Task description. Each line from the one containing "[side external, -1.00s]" through the one containing "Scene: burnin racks" is to be retyped exactly, both end lines included, and all other lines left out.

(Robot episode records)
______
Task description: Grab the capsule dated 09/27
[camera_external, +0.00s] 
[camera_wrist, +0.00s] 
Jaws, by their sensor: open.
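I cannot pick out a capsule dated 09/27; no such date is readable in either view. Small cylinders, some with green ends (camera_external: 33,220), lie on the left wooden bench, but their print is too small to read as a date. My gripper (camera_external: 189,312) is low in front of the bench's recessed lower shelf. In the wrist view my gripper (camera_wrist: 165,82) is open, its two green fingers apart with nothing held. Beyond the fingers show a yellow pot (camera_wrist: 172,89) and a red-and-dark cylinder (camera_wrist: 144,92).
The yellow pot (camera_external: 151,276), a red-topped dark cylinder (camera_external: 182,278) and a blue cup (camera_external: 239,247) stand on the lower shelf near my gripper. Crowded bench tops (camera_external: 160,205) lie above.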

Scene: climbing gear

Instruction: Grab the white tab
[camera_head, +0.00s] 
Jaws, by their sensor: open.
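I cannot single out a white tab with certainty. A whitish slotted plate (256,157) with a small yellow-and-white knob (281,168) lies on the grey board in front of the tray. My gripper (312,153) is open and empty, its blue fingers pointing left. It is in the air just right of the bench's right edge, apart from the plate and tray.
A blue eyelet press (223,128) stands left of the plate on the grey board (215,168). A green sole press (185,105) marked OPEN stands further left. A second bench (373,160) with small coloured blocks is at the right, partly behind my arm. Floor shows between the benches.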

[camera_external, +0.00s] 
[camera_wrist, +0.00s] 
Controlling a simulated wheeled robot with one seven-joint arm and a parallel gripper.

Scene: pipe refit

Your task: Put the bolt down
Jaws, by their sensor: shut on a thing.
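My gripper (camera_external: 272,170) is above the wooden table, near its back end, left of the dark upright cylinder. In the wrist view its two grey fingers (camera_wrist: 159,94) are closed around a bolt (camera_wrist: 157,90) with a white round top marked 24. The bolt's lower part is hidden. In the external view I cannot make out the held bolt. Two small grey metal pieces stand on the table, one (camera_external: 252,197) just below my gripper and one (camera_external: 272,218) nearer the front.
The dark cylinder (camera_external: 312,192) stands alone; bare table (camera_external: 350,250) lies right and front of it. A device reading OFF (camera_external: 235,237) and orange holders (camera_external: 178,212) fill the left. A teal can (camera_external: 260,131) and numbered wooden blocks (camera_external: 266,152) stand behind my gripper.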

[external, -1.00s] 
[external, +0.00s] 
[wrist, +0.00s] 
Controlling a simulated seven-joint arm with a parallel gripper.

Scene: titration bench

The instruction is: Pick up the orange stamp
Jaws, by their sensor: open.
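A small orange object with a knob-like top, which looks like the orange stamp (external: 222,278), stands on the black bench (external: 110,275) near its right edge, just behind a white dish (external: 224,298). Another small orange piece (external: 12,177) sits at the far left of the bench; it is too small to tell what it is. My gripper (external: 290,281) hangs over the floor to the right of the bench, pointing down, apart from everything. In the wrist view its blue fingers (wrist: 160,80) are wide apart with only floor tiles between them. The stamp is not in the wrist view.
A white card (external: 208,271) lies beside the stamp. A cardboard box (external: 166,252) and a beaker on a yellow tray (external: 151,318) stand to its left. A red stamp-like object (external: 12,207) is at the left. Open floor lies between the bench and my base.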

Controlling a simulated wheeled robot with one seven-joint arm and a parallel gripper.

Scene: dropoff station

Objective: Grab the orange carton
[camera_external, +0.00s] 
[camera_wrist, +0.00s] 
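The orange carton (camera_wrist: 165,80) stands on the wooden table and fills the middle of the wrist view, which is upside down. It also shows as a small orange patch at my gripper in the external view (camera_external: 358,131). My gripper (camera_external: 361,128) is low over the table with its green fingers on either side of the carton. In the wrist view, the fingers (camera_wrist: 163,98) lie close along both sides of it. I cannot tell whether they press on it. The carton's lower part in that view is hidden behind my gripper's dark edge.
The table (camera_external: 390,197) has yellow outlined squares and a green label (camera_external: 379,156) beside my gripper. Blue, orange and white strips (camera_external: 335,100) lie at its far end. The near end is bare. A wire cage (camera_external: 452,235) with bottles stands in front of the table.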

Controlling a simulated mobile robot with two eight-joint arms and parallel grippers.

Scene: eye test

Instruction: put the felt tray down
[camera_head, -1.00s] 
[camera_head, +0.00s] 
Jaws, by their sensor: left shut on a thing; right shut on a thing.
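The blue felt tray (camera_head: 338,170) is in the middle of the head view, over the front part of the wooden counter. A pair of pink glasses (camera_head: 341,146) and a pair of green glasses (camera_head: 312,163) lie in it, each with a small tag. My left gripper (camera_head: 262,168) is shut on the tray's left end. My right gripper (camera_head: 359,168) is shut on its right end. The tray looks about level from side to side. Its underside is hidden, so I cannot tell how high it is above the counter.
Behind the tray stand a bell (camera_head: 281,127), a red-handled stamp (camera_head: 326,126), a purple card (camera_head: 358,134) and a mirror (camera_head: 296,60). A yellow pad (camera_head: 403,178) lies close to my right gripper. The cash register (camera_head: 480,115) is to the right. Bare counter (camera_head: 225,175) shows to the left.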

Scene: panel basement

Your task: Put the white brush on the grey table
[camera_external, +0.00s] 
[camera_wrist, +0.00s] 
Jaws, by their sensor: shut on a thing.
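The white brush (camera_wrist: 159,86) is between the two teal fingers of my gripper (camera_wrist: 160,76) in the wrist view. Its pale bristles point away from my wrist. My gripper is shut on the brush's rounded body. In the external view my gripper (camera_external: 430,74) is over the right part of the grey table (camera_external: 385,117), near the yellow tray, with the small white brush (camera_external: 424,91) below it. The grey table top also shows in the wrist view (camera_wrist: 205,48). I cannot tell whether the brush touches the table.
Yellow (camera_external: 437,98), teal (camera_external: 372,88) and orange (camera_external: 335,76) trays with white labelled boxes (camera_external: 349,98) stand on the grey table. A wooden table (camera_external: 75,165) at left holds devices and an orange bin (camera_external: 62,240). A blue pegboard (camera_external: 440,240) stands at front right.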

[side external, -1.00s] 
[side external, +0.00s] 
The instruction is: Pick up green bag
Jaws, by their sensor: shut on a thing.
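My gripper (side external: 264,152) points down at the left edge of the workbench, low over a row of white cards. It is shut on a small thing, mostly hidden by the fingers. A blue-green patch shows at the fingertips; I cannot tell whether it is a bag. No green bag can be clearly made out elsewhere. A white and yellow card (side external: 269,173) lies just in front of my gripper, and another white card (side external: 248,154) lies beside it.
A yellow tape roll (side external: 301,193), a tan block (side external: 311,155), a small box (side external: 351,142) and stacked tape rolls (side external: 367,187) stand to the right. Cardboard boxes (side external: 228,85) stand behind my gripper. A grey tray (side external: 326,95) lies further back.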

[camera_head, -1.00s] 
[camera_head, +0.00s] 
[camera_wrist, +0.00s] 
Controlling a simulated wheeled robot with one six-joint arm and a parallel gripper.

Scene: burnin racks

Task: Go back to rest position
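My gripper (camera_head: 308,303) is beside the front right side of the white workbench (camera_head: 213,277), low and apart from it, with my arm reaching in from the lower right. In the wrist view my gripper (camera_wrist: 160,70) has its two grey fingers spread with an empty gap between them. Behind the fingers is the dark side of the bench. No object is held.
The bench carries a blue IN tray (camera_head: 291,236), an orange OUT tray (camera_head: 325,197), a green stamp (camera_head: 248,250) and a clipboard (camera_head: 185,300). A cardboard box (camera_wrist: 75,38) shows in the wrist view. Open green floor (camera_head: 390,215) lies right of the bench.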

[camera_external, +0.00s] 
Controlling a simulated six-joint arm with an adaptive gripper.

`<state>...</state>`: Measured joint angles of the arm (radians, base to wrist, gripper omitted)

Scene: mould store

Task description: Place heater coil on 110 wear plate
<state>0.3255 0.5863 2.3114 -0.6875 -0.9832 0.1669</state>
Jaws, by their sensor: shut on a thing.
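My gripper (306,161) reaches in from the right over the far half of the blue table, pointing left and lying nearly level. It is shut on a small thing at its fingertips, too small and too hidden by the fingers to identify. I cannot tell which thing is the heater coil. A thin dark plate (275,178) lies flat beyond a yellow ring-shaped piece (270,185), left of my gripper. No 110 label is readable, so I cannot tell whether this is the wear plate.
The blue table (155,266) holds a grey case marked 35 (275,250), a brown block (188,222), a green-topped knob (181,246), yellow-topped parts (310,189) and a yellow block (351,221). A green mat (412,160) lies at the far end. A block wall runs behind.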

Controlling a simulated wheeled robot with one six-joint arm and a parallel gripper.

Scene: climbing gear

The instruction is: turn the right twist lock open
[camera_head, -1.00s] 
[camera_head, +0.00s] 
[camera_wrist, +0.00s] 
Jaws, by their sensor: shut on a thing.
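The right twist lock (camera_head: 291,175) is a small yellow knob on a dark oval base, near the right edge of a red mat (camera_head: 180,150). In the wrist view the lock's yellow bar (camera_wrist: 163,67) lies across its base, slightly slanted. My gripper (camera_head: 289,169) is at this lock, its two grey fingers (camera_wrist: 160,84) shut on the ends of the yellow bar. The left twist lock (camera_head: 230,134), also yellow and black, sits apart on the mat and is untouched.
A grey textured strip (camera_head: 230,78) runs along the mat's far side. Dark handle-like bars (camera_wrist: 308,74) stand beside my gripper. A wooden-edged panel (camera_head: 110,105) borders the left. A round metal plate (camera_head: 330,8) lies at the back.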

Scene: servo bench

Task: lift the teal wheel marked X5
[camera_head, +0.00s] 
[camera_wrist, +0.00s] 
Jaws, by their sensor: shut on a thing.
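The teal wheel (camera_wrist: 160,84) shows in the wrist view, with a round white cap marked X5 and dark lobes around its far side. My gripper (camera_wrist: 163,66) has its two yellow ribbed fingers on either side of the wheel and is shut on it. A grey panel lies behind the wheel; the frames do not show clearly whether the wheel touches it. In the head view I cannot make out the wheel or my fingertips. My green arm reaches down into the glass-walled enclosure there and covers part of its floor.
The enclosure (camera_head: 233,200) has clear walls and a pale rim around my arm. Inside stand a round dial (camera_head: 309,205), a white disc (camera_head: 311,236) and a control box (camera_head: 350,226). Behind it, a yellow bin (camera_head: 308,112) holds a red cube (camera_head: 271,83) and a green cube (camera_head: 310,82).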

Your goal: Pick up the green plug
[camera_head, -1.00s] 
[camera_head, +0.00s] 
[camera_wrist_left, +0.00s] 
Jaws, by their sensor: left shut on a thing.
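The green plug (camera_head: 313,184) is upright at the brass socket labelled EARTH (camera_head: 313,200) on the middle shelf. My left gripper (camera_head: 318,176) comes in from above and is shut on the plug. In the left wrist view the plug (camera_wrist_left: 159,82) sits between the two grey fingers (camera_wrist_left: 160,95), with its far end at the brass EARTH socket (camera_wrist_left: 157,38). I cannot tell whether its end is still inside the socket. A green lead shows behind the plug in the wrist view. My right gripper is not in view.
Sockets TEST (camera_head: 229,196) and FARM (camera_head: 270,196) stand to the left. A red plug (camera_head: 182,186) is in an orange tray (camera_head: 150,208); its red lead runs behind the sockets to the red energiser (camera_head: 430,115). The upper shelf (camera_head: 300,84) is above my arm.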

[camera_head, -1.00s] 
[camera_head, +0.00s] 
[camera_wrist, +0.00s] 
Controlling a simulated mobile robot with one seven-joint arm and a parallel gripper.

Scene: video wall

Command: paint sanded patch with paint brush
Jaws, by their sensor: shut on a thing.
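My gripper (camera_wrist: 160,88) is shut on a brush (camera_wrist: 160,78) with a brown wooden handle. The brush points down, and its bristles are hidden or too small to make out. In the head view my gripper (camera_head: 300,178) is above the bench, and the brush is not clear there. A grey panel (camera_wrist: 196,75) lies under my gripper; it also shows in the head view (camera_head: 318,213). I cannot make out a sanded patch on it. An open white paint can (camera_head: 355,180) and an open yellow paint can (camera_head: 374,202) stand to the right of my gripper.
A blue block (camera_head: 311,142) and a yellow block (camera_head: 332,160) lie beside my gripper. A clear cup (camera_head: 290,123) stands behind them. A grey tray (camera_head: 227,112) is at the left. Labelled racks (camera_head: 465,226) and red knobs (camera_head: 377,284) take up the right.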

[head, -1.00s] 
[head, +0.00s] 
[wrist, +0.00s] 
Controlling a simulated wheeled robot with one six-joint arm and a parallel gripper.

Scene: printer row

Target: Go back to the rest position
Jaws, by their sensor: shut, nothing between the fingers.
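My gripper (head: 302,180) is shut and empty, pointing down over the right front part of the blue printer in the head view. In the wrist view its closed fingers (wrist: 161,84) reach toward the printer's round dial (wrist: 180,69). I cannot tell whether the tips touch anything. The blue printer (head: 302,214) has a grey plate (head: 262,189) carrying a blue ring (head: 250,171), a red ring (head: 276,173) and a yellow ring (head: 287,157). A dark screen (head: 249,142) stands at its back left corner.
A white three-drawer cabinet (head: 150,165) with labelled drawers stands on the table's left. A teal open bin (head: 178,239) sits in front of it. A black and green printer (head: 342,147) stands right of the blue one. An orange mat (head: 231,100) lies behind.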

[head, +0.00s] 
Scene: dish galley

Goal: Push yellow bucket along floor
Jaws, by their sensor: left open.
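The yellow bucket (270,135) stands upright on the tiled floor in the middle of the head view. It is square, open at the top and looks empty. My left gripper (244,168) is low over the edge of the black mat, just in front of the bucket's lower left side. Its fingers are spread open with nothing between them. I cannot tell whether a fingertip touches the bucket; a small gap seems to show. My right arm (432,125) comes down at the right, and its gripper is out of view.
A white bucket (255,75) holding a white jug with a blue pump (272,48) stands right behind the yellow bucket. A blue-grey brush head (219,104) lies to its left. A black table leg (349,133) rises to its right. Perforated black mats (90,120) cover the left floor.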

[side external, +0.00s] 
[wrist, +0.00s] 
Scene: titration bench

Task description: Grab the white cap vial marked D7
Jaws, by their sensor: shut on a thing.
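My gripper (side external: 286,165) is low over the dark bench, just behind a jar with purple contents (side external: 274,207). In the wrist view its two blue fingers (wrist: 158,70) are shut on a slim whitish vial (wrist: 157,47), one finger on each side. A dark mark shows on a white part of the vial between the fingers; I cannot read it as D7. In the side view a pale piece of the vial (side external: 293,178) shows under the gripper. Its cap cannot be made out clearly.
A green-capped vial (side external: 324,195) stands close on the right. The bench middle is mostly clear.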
______
Solution to this exercise.
[side external, -1.00s] 
[side external, +0.00s] 
The instruction is: Pick up green bag
Jaws, by their sensor: shut on a thing.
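My gripper (side external: 264,152) points down at the left edge of the workbench, low over a row of white cards. It is shut on a small thing, mostly hidden by the fingers. A blue-green patch shows at the fingertips; I cannot tell whether it is a bag. No green bag can be clearly made out elsewhere. A white and yellow card (side external: 269,173) lies just in front of my gripper, and another white card (side external: 248,154) lies beside it.
A yellow tape roll (side external: 301,193), a tan block (side external: 311,155), a small box (side external: 351,142) and stacked tape rolls (side external: 367,187) stand to the right. Cardboard boxes (side external: 228,85) stand behind my gripper. A grey tray (side external: 326,95) lies further back.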

[camera_head, -1.00s] 
[camera_head, +0.00s] 
[camera_wrist, +0.00s] 
Controlling a simulated wheeled robot with one six-joint arm and a parallel gripper.

Scene: burnin racks

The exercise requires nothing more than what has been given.